What to do: Please repeat the records below exactly, from the first line through the line containing "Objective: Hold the", and nothing more.

Records shown:
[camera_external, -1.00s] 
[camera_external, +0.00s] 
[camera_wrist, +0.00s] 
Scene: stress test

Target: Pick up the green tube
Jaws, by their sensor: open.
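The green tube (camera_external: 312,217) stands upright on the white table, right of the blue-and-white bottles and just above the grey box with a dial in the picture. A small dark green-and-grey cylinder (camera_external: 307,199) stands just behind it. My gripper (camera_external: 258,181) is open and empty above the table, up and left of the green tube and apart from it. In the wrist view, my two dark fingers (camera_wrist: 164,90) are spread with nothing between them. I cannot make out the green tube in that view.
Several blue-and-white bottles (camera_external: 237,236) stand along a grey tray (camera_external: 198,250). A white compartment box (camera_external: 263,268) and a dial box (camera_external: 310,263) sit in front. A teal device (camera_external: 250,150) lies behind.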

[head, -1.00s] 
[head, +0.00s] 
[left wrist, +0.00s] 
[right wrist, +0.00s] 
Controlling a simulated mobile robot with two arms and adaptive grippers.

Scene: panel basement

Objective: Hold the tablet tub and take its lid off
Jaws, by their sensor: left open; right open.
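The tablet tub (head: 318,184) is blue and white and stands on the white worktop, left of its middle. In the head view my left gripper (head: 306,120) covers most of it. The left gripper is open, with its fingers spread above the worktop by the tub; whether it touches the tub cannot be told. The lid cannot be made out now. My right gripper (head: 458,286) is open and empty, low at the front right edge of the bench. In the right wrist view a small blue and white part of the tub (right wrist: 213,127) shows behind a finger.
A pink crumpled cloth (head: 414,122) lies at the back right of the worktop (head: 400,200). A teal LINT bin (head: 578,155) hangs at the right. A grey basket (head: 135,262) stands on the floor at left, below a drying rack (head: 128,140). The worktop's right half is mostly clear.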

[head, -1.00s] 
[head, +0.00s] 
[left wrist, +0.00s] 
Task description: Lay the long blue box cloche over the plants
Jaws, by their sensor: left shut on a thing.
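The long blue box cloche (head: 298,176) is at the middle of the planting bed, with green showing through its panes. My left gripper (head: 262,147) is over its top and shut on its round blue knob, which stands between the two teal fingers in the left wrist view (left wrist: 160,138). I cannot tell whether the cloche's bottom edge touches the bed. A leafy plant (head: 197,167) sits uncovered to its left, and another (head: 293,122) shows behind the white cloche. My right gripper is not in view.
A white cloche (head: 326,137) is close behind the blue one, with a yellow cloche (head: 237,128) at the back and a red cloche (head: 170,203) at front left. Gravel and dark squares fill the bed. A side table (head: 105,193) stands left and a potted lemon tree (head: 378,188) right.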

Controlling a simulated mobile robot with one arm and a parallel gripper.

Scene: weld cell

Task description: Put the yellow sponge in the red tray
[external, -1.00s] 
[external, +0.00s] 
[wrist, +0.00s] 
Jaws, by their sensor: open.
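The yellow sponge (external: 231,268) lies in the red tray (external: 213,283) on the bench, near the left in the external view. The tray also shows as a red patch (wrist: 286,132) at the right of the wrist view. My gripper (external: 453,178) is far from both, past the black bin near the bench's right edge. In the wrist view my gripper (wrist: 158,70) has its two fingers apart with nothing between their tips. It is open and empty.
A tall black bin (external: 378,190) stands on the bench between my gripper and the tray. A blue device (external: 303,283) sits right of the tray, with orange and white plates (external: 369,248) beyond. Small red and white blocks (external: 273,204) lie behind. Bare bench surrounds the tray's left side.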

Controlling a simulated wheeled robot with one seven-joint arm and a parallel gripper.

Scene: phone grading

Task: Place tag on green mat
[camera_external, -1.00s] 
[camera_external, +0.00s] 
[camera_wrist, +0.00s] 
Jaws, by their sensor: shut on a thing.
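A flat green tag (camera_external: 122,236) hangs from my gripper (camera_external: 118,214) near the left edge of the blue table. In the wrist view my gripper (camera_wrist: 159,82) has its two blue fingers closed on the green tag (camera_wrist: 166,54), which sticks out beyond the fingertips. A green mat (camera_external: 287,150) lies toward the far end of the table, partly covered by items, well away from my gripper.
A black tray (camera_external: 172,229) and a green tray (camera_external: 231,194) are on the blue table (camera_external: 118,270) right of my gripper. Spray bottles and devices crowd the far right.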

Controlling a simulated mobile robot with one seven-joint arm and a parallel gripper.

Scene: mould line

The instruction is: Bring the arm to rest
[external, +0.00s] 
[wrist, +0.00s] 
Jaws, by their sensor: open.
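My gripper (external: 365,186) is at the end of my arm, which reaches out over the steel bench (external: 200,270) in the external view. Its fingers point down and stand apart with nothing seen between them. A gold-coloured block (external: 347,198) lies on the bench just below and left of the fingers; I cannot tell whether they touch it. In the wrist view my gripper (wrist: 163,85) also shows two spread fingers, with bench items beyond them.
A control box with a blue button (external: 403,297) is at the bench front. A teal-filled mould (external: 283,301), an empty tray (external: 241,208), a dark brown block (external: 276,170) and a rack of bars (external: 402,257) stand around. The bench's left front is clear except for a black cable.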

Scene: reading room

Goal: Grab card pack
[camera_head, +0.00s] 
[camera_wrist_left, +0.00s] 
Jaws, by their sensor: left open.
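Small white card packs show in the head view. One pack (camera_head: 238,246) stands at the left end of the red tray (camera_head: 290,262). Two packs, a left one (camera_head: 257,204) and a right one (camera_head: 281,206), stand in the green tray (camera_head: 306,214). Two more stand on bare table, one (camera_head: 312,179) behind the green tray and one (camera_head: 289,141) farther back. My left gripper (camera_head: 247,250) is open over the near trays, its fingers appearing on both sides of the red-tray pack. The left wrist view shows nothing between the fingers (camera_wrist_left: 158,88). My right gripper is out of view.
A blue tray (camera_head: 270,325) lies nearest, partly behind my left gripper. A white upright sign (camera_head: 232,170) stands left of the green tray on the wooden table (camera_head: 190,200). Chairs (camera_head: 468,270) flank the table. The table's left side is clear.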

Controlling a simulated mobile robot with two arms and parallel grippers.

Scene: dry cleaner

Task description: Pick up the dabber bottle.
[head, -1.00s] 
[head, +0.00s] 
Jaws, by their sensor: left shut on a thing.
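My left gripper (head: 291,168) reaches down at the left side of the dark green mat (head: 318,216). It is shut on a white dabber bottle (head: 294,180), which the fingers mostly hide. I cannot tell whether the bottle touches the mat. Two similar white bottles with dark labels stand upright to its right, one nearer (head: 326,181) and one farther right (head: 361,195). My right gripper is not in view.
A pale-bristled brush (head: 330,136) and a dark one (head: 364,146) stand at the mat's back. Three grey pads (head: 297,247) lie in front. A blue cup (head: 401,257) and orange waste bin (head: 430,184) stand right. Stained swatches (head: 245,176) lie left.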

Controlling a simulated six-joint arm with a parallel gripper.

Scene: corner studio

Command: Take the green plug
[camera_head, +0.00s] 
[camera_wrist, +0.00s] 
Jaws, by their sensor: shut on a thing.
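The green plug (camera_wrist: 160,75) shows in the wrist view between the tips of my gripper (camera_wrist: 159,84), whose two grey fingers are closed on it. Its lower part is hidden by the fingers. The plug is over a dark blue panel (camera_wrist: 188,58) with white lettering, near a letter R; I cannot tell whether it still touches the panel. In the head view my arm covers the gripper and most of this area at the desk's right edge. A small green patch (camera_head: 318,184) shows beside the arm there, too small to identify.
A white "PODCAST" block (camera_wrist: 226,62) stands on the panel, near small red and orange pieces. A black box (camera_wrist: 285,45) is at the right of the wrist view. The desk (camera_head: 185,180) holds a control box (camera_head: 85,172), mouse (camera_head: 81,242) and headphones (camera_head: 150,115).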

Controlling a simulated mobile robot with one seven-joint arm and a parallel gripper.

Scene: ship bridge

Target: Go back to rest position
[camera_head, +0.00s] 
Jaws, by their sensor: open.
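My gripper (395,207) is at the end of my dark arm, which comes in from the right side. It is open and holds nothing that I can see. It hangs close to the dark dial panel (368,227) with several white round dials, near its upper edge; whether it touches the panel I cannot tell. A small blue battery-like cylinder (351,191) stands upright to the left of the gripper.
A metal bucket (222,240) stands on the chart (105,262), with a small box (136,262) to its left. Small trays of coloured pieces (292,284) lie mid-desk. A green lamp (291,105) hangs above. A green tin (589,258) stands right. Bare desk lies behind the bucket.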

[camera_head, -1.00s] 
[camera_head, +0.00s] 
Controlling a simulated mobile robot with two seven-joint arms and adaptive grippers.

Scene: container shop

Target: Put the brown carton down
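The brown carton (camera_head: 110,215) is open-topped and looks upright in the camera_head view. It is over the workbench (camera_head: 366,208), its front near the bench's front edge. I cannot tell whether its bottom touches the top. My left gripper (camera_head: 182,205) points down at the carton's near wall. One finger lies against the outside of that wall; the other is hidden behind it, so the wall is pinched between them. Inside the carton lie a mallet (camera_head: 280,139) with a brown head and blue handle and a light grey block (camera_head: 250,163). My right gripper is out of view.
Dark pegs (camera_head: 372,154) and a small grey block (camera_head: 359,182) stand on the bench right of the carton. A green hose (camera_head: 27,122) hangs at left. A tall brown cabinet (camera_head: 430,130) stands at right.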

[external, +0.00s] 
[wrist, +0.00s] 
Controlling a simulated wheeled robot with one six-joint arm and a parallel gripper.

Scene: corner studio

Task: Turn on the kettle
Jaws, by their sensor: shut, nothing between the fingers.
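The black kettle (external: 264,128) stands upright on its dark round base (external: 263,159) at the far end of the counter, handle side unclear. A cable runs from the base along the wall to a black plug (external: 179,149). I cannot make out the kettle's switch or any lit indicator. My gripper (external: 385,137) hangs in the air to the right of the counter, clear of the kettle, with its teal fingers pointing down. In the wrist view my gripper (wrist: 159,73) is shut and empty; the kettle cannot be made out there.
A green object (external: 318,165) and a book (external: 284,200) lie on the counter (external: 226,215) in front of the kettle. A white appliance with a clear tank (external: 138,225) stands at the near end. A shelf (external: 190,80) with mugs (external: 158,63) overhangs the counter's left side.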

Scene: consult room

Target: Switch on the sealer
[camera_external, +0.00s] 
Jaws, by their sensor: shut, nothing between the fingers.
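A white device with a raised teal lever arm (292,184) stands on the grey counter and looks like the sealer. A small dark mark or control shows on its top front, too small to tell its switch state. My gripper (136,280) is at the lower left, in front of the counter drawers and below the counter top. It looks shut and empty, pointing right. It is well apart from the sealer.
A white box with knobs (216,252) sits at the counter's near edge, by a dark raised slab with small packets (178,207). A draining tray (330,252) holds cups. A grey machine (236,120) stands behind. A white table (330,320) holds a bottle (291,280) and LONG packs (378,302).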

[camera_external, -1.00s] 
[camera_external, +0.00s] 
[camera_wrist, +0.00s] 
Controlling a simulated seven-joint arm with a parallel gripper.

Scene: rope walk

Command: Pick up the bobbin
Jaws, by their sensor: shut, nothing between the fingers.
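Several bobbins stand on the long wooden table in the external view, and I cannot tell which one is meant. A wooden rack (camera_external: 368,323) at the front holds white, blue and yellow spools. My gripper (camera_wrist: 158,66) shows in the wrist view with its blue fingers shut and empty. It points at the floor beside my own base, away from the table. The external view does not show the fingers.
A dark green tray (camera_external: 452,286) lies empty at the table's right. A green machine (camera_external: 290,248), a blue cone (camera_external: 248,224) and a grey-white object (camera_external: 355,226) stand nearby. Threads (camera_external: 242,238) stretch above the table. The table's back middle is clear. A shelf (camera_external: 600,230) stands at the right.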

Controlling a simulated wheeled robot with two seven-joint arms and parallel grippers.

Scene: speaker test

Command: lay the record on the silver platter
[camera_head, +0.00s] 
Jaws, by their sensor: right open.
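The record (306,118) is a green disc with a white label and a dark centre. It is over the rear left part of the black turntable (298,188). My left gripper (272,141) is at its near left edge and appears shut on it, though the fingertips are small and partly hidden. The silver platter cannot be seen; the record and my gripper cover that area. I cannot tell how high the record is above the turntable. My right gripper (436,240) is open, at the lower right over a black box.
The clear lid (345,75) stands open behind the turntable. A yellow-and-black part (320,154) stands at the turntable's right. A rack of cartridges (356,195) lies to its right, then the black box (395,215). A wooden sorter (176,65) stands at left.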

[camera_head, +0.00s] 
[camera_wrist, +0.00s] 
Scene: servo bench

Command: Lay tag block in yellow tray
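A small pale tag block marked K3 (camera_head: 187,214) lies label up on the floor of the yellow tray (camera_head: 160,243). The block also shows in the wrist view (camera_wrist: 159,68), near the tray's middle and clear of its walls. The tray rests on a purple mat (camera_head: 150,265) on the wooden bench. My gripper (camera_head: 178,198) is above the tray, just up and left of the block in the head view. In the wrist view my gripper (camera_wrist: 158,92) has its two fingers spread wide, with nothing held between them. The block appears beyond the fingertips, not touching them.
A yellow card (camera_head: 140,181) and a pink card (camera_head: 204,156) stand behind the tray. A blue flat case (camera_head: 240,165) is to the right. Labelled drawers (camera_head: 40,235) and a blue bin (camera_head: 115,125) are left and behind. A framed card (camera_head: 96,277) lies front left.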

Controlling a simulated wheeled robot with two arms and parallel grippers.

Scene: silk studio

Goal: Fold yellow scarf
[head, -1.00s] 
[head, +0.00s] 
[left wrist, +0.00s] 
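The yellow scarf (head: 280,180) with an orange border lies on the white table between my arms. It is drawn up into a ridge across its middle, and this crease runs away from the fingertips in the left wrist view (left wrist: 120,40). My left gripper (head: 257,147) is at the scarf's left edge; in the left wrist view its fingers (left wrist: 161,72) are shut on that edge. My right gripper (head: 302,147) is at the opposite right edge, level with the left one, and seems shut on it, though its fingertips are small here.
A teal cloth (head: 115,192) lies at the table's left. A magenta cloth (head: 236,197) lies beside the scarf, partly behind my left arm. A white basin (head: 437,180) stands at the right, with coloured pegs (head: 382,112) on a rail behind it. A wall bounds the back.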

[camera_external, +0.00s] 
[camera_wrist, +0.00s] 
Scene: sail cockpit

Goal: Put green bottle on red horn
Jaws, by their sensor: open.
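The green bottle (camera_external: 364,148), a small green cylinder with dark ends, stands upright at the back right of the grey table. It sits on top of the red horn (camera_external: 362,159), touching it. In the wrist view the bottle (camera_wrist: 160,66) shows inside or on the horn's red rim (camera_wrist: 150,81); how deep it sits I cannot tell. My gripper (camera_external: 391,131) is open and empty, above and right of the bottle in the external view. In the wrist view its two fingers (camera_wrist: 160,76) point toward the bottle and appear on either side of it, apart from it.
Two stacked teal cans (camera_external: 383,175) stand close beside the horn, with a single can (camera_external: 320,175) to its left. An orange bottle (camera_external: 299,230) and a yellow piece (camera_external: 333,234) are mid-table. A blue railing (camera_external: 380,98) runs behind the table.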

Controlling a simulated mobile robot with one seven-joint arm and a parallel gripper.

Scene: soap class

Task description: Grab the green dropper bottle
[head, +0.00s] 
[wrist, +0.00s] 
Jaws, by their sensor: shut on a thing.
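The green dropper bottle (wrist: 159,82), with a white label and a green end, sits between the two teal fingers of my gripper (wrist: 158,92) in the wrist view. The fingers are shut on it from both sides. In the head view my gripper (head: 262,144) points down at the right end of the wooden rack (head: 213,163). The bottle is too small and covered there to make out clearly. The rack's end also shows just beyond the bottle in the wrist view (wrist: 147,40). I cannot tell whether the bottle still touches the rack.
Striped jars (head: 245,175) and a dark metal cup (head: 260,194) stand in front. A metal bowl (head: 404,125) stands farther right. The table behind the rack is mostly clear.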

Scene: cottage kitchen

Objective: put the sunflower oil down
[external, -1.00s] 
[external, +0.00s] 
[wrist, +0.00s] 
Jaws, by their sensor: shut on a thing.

Answer to the problem:
[camera_external, -1.00s] 
[camera_external, +0.00s] 
[camera_wrist, +0.00s] 
Scene: stress test

Target: Pick up the green tube
Jaws, by their sensor: open.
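The green tube (camera_external: 312,217) stands upright on the white table, right of the blue-and-white bottles and just above the grey box with a dial in the picture. A small dark green-and-grey cylinder (camera_external: 307,199) stands just behind it. My gripper (camera_external: 258,181) is open and empty above the table, up and left of the green tube and apart from it. In the wrist view, my two dark fingers (camera_wrist: 164,90) are spread with nothing between them. I cannot make out the green tube in that view.
Several blue-and-white bottles (camera_external: 237,236) stand along a grey tray (camera_external: 198,250). A white compartment box (camera_external: 263,268) and a dial box (camera_external: 310,263) sit in front. A teal device (camera_external: 250,150) lies behind.

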[head, -1.00s] 
[head, +0.00s] 
[left wrist, +0.00s] 
[right wrist, +0.00s] 
Controlling a simulated mobile robot with two arms and adaptive grippers.

Scene: panel basement

Objective: Hold the tablet tub and take its lid off

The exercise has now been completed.